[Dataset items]
====

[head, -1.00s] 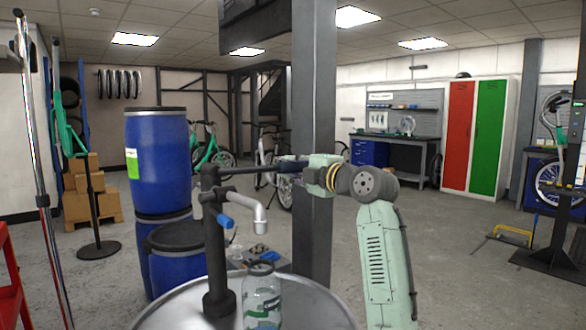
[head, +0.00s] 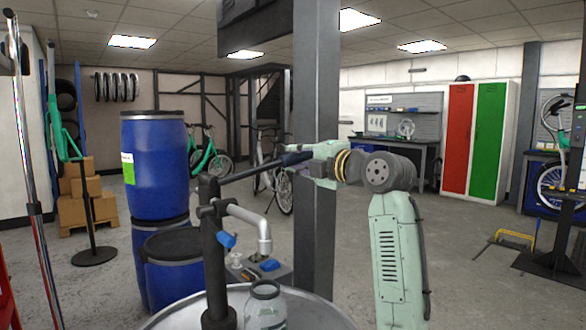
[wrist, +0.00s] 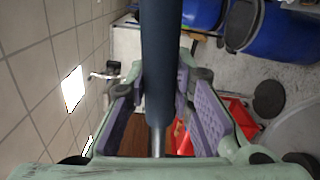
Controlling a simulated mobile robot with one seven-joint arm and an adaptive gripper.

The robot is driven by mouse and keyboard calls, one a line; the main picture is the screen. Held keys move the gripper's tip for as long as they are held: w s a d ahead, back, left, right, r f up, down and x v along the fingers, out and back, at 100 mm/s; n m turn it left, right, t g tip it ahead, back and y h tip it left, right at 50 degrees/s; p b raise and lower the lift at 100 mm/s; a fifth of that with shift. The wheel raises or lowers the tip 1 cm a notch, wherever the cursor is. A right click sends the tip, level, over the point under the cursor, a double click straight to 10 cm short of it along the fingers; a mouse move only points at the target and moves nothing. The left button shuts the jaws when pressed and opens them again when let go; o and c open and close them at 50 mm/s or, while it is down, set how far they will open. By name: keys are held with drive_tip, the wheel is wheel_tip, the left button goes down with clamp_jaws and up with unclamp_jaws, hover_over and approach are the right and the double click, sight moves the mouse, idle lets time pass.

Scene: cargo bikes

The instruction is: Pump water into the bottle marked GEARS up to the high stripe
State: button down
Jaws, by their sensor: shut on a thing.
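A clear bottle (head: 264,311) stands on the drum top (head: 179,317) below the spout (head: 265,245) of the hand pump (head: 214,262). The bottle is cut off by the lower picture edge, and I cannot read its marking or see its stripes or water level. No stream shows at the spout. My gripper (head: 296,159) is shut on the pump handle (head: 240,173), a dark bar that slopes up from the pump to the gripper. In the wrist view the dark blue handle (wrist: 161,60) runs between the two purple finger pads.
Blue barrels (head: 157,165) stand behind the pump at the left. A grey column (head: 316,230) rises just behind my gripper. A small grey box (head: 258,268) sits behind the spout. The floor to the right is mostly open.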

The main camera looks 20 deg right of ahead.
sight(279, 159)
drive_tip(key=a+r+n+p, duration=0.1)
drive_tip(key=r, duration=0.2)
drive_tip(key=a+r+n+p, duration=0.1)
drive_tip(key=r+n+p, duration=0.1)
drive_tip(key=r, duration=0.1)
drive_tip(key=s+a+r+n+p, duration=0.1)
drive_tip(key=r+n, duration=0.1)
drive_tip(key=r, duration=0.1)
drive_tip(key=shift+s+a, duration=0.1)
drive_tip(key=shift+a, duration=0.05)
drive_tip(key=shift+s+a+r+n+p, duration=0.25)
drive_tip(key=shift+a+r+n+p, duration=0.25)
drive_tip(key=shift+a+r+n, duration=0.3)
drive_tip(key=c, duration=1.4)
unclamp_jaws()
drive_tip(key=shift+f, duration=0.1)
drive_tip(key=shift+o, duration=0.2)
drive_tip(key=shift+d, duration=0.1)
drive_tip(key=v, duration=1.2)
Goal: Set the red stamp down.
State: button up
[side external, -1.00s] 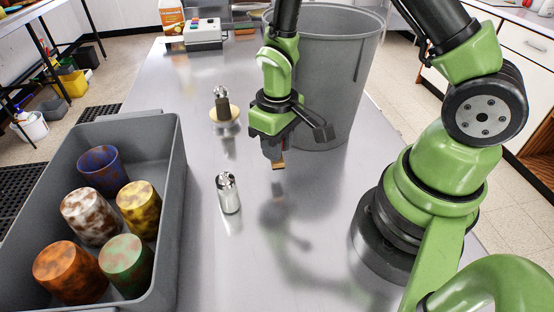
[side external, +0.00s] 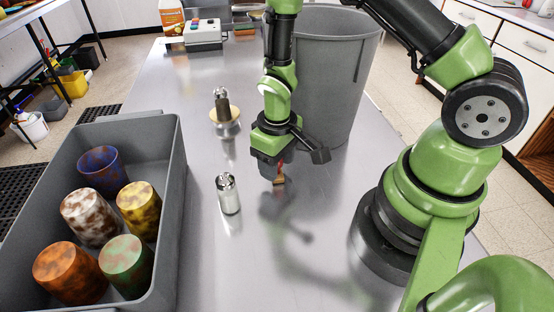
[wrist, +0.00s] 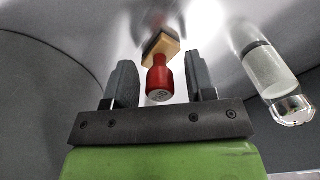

====

● DIRECTIVE
Retype exactly what runs from the line containing "The instruction is: Pump" through the line containing "State: button down", both lines included, and stop there.

● SOLUTION FOR THIS TASK
The instruction is: Pump water into the bottle marked GEARS up to the high stripe
State: button down

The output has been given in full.